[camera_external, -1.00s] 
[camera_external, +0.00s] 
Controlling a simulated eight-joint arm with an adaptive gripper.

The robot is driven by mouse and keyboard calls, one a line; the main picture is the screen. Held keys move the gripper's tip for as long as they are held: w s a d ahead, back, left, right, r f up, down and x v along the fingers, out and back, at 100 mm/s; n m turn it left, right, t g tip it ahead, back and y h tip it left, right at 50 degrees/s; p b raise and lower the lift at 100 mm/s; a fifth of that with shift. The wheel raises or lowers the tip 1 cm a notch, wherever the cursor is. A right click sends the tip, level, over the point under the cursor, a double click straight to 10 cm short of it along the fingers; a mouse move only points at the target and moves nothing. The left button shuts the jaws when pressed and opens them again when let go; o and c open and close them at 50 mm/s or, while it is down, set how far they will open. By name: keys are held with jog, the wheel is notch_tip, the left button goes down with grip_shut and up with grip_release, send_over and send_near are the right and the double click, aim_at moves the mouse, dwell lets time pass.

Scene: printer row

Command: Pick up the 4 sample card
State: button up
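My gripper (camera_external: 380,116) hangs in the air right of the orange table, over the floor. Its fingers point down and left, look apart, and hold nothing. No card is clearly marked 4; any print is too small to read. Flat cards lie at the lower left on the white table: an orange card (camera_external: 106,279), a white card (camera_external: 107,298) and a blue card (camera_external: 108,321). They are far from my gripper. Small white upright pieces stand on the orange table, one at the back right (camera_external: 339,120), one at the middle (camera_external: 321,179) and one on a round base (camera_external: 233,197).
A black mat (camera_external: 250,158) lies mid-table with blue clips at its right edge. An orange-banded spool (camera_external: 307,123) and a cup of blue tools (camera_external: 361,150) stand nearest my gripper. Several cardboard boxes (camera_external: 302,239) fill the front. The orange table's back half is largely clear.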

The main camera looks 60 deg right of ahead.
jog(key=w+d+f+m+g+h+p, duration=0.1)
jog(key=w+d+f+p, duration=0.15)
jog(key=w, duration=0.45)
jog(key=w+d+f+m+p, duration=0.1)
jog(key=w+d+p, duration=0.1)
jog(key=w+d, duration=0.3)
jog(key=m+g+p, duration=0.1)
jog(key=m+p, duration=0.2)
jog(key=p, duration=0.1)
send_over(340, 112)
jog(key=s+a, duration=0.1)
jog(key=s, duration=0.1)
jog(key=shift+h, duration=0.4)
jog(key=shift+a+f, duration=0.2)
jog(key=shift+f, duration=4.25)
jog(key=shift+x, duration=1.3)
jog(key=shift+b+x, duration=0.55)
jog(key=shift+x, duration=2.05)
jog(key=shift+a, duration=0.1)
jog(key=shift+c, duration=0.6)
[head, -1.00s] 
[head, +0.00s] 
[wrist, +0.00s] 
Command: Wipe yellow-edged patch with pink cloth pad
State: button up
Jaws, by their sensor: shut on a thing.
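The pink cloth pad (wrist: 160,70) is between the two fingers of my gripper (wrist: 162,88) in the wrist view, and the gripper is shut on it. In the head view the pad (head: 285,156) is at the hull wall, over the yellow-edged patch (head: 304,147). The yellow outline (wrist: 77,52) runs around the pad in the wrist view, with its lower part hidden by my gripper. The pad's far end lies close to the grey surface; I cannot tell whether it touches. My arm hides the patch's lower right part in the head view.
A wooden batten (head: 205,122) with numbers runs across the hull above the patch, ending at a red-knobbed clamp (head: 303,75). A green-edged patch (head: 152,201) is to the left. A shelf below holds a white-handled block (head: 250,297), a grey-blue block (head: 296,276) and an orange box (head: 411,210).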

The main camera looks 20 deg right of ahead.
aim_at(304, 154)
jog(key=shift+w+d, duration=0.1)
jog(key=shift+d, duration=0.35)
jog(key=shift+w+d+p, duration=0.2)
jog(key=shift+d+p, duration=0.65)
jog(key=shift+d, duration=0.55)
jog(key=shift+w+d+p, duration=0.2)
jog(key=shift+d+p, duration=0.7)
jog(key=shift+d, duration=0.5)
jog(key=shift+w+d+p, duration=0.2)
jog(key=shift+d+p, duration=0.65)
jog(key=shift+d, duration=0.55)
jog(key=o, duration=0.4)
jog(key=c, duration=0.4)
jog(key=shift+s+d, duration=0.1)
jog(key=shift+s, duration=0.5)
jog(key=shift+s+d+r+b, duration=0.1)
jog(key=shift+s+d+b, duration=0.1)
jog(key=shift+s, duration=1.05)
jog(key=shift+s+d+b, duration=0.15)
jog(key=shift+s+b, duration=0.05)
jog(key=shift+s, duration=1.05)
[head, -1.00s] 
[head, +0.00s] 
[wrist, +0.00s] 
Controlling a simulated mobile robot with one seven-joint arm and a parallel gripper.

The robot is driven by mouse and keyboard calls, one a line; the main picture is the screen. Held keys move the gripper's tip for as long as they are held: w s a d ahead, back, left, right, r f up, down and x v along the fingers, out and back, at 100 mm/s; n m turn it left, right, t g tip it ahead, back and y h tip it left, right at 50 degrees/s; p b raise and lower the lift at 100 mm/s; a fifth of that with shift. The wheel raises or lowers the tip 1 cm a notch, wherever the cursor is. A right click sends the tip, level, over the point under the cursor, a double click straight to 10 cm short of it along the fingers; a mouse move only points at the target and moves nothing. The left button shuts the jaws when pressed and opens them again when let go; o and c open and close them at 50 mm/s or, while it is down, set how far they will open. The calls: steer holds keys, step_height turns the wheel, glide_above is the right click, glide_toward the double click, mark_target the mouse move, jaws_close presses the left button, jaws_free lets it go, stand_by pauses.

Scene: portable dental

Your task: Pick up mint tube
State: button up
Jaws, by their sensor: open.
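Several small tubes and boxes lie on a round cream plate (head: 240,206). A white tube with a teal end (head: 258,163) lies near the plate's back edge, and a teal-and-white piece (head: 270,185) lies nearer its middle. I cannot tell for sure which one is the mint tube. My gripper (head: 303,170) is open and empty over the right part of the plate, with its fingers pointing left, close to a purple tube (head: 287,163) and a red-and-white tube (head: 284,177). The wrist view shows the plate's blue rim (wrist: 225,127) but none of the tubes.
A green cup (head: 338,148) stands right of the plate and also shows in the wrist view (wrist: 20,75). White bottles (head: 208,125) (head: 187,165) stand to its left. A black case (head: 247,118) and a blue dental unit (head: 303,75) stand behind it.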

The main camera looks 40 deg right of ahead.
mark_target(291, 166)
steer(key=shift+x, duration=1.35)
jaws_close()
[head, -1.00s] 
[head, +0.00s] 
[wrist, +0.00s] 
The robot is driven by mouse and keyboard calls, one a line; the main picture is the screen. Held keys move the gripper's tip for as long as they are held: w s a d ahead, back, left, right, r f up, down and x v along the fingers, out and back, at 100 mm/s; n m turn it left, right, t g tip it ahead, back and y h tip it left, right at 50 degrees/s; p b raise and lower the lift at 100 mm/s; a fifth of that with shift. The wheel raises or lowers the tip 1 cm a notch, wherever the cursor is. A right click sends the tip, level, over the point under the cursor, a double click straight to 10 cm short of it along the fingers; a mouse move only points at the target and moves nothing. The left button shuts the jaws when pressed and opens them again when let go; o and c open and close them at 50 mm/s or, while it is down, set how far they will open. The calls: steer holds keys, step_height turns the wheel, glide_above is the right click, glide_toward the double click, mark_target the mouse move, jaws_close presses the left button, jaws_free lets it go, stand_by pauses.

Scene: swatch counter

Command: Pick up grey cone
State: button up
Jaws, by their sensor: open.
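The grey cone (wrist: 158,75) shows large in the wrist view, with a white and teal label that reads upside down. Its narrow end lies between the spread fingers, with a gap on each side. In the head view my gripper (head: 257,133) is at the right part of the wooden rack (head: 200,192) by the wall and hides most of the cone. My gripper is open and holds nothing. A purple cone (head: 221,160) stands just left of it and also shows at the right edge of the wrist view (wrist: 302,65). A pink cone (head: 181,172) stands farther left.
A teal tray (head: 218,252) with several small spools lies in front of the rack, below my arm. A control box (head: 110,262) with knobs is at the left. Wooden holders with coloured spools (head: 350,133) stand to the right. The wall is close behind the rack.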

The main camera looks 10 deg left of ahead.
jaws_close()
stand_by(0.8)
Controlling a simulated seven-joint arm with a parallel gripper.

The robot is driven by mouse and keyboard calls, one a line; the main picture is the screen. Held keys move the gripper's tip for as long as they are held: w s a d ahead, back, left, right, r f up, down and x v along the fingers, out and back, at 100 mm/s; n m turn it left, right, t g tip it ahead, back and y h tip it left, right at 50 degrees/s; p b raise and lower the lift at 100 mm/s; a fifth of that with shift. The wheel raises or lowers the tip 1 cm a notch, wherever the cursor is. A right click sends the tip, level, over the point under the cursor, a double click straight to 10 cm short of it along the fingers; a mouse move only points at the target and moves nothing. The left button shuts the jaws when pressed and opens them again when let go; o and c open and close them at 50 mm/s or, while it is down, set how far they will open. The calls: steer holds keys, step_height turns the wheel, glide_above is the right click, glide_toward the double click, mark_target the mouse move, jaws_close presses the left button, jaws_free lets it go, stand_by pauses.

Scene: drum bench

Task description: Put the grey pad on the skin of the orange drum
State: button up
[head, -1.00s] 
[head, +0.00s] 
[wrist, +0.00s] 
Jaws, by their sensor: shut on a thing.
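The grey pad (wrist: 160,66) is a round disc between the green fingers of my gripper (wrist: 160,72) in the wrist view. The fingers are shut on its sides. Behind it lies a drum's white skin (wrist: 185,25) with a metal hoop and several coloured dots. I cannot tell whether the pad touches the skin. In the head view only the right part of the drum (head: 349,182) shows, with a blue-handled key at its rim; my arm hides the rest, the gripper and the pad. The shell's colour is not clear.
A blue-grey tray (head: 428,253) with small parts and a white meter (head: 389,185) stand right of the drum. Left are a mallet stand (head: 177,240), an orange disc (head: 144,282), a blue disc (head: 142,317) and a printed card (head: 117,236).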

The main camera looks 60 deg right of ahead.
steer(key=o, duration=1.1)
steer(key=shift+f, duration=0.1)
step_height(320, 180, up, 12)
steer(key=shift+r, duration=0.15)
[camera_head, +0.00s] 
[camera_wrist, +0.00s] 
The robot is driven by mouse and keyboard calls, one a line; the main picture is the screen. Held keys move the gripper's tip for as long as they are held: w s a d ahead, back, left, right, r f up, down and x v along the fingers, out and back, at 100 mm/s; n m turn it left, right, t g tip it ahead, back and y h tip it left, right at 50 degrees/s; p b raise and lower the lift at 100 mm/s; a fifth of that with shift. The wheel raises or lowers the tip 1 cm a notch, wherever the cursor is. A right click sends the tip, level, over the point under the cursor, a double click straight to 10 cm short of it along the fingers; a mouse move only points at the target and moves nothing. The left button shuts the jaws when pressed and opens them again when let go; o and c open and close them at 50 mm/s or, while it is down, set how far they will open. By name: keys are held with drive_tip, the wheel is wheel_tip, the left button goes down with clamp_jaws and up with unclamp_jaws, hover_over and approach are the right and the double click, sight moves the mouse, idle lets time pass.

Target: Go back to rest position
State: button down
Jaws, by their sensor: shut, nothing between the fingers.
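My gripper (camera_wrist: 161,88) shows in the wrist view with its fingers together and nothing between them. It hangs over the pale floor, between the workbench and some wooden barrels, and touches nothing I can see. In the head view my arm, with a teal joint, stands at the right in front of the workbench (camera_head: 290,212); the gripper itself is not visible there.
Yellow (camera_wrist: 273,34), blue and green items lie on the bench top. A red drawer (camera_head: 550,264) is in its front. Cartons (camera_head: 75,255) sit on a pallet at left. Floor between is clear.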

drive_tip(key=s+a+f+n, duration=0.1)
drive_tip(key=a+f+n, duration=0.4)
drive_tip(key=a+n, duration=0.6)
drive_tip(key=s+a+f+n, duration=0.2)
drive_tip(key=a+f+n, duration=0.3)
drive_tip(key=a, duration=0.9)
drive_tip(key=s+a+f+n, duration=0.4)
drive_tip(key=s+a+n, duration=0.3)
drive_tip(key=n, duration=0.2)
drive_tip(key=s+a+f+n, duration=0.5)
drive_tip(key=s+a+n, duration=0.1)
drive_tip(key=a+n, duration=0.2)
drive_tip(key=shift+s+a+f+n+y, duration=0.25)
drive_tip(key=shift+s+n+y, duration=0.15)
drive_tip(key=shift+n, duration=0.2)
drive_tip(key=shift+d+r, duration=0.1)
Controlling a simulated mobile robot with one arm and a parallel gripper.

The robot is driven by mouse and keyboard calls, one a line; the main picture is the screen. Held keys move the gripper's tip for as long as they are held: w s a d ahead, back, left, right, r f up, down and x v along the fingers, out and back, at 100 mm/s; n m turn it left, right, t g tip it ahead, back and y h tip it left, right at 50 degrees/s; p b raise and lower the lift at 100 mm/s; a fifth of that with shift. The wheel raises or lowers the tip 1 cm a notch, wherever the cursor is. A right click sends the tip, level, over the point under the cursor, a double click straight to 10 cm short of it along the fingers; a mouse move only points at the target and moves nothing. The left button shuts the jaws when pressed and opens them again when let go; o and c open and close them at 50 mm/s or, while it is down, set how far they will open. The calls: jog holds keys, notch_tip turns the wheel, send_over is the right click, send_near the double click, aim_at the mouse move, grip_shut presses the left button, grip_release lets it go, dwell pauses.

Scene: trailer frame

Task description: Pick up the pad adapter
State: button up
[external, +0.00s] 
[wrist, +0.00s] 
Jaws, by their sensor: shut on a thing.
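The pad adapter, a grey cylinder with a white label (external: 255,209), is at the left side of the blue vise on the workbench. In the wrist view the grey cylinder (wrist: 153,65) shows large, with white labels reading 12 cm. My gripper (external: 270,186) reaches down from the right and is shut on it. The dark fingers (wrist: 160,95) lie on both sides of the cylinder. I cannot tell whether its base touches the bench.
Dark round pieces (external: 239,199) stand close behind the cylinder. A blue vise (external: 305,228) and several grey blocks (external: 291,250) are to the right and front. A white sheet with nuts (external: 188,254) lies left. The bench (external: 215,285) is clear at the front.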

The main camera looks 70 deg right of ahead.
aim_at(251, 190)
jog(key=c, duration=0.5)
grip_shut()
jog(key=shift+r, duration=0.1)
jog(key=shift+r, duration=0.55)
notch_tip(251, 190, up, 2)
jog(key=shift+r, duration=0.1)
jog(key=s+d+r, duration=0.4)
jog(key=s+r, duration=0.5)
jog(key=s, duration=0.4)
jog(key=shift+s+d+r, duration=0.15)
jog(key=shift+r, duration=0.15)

▸ **Task description**
Word for word, reproduce the listing above from its start up to and including the line that has "Controlling a simulated eight-joint". Give only those lines.

▸ **Solution to this task**
[camera_external, -1.00s] 
[camera_external, +0.00s] 
Controlling a simulated eight-joint arm with an adaptive gripper.

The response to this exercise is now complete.